### [STATED PROBLEM]
Determine how many lines include the word "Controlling", then give that number and nothing more.

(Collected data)
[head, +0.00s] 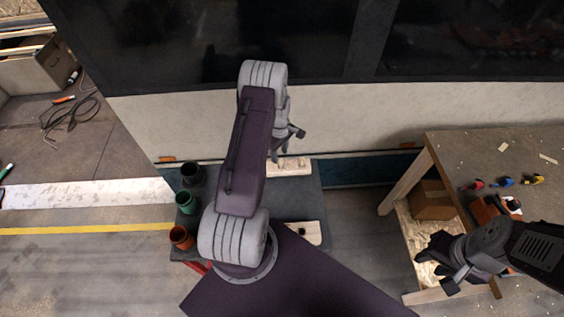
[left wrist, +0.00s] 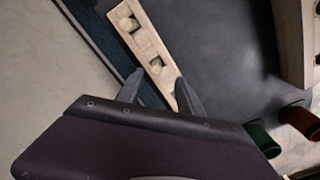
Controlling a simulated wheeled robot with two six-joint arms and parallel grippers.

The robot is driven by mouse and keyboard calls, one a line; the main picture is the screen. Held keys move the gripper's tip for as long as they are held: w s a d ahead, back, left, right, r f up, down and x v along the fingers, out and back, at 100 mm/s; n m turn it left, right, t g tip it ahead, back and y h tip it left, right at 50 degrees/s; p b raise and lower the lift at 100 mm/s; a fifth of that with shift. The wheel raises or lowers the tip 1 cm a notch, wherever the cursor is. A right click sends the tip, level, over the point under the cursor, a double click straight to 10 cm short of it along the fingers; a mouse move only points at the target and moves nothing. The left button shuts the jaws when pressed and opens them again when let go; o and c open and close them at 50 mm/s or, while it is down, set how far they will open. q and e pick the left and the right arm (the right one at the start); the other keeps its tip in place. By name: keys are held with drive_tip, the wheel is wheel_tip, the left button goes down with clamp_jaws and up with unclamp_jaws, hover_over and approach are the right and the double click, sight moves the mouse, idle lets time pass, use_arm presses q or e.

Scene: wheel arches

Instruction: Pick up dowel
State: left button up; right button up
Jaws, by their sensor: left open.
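The block also shows in the head view (head: 290,167), partly behind my left arm.
Black (head: 191,174), green (head: 185,202) and orange (head: 181,238) cups stand along the table's left edge. A second wooden block (head: 309,233) lies at the front right. A pale panelled wall (head: 330,115) rises behind the table. The workbench (head: 500,150) at right holds small coloured items.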

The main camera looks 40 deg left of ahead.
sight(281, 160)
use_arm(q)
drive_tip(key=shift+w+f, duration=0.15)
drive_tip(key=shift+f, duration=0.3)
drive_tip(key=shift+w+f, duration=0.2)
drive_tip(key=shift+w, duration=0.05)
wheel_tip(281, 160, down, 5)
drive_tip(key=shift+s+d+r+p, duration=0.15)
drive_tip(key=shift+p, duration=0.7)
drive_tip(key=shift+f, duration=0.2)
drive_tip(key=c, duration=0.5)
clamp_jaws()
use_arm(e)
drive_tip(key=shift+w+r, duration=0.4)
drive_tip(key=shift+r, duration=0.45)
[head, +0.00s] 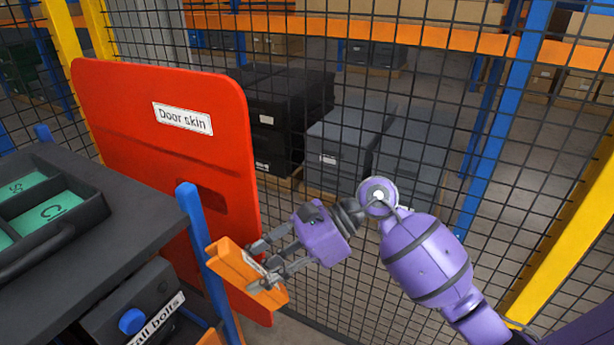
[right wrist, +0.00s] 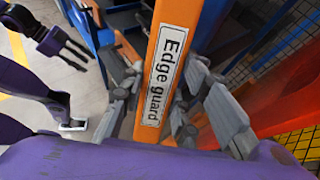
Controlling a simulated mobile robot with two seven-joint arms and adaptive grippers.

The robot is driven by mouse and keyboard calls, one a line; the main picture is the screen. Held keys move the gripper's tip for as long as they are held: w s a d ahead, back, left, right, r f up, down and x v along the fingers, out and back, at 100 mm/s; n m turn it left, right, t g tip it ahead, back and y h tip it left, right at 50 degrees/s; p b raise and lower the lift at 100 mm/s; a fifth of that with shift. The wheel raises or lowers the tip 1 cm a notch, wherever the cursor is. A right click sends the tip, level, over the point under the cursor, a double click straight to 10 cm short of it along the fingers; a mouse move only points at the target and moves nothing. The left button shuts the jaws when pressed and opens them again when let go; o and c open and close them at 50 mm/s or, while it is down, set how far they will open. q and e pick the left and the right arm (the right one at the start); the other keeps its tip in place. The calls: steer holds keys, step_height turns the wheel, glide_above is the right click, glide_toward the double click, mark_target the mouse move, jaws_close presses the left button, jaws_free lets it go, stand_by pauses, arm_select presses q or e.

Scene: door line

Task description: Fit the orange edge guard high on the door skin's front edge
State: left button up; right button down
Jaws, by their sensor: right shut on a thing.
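The red door skin (head: 125,115) stands upright at the left of the head view, with a white "Door skin" label; its right edge runs down behind the orange edge guard (head: 232,265). My right gripper (head: 262,268) is shut on the guard, which is tilted and overlaps the lower part of that edge in the picture. I cannot tell whether they touch. In the right wrist view the guard (right wrist: 181,20) shows its "Edge guard" label between my fingers, with the red door skin (right wrist: 285,112) to the right. My left gripper (right wrist: 62,43) is at upper left there, empty, its fingers apart.
A dark bench (head: 130,225) with a divided tray (head: 95,205) stands at left, with a blue post (head: 197,235) between it and the door skin. A bolt bin (head: 125,305) is below. A black mesh fence with yellow posts (head: 575,230) closes the back and right.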

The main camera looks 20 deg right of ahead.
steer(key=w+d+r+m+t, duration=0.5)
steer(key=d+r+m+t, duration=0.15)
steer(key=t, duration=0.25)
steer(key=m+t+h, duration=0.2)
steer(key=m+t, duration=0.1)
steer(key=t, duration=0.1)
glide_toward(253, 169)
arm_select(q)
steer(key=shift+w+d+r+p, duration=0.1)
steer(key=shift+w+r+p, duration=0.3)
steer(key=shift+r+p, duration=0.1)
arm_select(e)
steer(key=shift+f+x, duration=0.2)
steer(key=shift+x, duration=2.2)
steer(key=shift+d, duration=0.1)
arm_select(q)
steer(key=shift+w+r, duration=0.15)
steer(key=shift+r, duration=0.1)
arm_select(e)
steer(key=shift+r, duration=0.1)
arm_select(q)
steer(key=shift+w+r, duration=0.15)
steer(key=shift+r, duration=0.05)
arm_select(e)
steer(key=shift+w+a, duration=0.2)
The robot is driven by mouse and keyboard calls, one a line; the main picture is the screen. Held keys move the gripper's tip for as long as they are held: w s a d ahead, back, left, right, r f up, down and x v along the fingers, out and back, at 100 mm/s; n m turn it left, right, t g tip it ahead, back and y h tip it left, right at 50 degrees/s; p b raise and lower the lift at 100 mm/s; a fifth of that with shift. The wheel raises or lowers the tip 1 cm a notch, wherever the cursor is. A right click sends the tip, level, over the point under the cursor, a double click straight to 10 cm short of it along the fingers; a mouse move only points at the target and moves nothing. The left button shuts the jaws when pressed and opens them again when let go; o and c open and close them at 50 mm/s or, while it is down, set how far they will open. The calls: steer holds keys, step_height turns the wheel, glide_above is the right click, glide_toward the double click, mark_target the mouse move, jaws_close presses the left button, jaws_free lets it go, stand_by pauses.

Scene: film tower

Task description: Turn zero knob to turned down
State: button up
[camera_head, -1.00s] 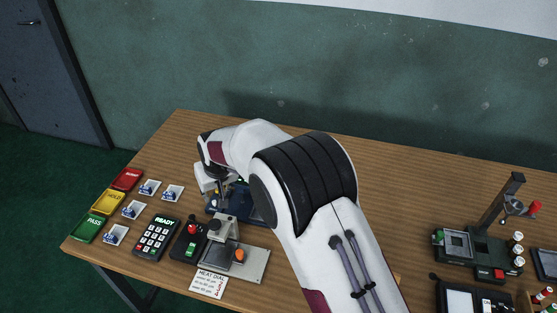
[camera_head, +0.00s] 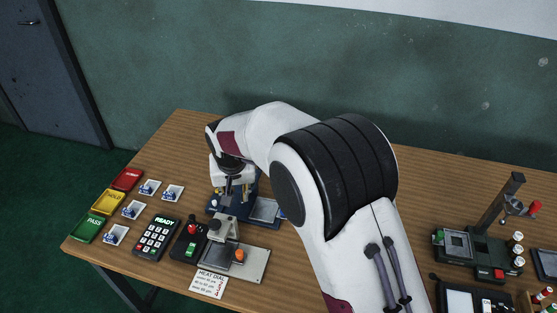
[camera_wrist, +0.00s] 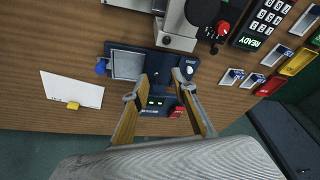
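A dark blue device lies under my gripper, and its base (camera_head: 283,213) shows in the head view. In the wrist view its base (camera_wrist: 111,50) carries a square grey plate (camera_wrist: 127,65), a small display with green digits (camera_wrist: 157,102) and a red part (camera_wrist: 178,112). A pale round knob (camera_wrist: 189,70) sits by one fingertip; I cannot tell whether it is the zero knob, or its setting. My gripper (camera_wrist: 155,86) is open above the device, with its fingers apart and nothing seen between them. My gripper (camera_head: 232,190) is partly hidden by its own wrist in the head view.
A grey press with an orange knob (camera_head: 239,256), a control box with a red knob (camera_head: 191,229) and a keypad reading READY (camera_head: 156,239) stand close in front. Coloured trays (camera_head: 107,203) and several small slides lie left. Another device (camera_head: 480,252) stands right.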

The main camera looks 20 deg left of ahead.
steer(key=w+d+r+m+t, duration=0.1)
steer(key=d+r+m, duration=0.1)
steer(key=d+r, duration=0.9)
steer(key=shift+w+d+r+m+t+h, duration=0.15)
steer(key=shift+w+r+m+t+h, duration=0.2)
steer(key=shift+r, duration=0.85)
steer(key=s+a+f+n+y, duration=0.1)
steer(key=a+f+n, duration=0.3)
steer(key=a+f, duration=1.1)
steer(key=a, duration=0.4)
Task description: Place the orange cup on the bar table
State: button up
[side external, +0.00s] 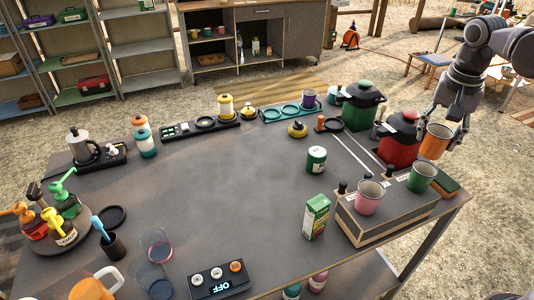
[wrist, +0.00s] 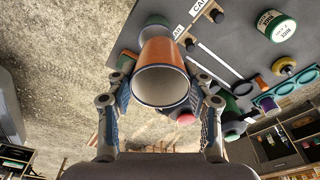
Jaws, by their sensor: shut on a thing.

### [RESPONSE TO THIS EXERCISE]
2